Power consumption is a very important consideration for the IT manager.

An obvious starting point for energy reduction is to ensure that all computer equipment is turned off when it is not being used, enabling power management capability, and having effective asset management where unused equipment is quickly decommissioned. In addition, all organizations should aim to dispose of old hardware responsibly by sending unwanted PC equipment to be reconditioned and recycled.

Many data centers are bursting at the seams with hundreds of underutilized servers and storage systems, many of which are consuming the same amount of electricity as a fully loaded server. The adoption of key re-engineering efforts, such as implementing an architectural approach, deploying hardware designed to use a Direct Current (DC) supply and utilizing fresh air cooling, as well as improving utilization by investing in consolidation and virtualization, can result in not only reduced energy consumption, but also significant efficiency benefits and lower overheads.

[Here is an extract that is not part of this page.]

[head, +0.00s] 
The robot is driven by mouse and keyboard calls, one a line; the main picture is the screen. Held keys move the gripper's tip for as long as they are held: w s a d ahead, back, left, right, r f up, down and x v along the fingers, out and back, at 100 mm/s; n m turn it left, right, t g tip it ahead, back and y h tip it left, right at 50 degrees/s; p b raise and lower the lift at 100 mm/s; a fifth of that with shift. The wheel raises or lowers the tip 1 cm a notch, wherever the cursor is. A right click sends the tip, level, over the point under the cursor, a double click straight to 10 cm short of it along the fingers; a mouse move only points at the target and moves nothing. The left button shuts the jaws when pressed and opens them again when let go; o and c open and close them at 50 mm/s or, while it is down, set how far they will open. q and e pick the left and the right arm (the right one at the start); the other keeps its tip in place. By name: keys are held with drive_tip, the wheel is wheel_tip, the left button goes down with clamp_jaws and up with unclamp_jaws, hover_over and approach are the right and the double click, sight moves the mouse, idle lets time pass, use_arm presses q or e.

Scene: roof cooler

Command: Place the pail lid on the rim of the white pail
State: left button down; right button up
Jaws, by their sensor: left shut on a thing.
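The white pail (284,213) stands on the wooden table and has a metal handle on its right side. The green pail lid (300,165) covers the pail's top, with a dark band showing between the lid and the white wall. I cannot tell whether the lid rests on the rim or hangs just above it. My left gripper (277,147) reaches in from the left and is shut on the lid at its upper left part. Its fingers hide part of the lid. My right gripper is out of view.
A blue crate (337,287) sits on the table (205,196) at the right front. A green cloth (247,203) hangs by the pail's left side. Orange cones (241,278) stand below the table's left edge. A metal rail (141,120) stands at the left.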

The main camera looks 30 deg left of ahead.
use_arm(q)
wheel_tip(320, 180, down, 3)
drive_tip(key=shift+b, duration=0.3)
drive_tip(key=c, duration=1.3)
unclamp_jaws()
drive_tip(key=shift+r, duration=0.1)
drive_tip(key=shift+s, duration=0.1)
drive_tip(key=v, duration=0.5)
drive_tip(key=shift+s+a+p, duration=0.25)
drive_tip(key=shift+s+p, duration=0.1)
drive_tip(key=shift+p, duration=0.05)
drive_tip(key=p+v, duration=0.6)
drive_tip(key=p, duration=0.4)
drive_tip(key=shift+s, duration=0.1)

The increasing energy requirements of data storage can no longer be ignored by the IT manager. The growing amount of uncontrolled storage cannot be allowed to carry on indefinitely. The time has come to address the mounting disparity between storage management capability and the increasing number of storage devices and capacity.

Blowers concluded: “One reason why IT departments have been slow to react is because IT management often does not have energy expenditure in their budget. Power costs are usually tied to the property portfolio, so energy savings do not translate directly to budget savings for IT. In addition, we are sometimes guilty of focusing on the effects (such as improving cooling systems) rather than addressing the root causes by looking at things that actually reduce the amount of code processed in the first place (such as software design).”